EXERCISE PROMPT ▸ Repeat exactly and only the lines from the line containing "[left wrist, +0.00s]" through the line containing "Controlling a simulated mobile", both included.

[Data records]
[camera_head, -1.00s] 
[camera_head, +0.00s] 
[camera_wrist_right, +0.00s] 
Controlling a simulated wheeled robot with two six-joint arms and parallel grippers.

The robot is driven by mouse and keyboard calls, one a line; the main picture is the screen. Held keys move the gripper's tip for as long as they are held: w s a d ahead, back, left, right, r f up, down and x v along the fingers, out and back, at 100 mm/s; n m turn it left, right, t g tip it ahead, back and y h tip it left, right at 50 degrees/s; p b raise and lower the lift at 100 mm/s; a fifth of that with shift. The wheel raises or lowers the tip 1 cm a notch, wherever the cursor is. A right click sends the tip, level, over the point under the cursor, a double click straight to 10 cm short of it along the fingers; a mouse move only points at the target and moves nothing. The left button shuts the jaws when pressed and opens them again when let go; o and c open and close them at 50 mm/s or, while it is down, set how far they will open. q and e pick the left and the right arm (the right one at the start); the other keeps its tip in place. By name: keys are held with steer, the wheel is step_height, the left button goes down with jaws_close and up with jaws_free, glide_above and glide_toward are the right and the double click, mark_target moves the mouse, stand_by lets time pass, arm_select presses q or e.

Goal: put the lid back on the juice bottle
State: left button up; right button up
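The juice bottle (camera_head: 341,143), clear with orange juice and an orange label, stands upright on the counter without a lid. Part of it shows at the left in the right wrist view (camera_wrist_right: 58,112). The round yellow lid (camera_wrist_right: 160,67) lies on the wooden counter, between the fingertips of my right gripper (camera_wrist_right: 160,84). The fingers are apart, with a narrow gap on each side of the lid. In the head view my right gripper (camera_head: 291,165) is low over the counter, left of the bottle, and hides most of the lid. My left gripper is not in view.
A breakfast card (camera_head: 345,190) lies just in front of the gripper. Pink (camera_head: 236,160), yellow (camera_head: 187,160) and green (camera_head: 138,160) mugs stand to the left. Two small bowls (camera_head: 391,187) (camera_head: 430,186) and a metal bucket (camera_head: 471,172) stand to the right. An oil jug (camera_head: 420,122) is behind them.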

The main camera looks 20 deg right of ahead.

* * *

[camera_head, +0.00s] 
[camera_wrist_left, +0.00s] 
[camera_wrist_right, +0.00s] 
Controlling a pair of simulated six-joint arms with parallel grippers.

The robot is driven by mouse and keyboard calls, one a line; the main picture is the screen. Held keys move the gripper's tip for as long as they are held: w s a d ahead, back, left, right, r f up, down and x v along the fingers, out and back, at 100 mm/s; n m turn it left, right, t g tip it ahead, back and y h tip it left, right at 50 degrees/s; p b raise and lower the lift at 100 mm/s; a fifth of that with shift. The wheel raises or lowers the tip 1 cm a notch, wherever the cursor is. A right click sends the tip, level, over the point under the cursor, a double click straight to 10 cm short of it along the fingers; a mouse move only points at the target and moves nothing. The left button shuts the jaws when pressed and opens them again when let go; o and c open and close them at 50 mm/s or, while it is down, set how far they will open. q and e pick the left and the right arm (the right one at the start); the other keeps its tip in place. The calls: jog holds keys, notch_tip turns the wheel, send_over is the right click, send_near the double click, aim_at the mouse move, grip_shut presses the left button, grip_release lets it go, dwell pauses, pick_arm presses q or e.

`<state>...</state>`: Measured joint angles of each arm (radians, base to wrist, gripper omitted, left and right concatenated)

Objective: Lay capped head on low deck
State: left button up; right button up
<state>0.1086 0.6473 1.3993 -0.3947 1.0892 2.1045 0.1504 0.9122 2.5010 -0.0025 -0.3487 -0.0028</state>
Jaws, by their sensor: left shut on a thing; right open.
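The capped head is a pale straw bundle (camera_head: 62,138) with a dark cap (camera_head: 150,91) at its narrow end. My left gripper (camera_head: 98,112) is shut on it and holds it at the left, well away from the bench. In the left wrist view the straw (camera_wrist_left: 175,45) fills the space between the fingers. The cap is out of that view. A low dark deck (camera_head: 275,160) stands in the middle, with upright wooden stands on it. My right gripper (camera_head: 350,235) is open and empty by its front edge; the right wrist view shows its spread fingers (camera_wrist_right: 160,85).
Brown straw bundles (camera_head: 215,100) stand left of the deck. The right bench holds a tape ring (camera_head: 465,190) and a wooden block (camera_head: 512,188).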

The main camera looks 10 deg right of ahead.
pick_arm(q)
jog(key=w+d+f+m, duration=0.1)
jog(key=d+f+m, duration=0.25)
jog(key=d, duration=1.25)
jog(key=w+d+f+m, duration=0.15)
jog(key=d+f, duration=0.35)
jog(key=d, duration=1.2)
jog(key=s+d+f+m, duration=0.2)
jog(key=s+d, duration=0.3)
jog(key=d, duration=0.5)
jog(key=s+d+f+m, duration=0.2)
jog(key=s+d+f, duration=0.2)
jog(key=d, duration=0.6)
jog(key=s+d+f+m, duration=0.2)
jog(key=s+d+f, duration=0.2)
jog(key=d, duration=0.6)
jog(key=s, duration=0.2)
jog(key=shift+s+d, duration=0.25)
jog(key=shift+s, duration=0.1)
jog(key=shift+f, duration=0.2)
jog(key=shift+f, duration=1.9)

* * *

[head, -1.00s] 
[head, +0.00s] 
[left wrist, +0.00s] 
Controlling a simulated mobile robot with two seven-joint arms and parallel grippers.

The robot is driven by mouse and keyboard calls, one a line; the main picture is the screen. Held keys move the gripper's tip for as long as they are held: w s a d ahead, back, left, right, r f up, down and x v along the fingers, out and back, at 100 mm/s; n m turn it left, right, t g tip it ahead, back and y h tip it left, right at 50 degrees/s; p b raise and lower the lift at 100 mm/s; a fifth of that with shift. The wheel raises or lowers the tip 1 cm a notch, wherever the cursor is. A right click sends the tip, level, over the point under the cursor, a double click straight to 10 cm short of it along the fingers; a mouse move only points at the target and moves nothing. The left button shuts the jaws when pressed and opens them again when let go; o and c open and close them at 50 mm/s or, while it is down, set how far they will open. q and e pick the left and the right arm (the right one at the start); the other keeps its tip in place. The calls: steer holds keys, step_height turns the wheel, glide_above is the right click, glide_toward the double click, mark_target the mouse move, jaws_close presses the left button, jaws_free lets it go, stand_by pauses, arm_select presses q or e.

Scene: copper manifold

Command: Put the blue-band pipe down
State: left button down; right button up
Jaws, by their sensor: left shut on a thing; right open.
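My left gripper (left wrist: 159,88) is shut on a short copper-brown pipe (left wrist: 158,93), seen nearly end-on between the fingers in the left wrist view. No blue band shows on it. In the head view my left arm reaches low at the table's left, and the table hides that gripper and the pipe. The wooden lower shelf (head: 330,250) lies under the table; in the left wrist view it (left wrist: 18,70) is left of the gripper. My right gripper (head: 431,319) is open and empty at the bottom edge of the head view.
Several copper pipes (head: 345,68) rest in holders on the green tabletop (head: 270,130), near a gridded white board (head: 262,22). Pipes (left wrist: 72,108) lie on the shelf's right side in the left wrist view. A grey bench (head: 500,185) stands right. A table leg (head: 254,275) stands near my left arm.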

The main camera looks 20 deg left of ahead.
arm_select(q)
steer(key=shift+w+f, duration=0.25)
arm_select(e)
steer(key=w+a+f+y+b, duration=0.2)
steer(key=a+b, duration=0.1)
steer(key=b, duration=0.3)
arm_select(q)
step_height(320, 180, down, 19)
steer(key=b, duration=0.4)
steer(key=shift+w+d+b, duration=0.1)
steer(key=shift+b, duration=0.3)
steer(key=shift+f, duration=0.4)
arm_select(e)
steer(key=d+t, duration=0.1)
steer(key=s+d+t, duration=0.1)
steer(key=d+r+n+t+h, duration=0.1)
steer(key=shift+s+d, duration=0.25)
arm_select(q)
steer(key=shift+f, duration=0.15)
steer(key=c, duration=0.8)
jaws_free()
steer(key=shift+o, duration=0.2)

EXPECTED ANSWER ▸
[left wrist, +0.00s] 
Controlling a simulated mobile robot with two seven-joint arms and parallel grippers.

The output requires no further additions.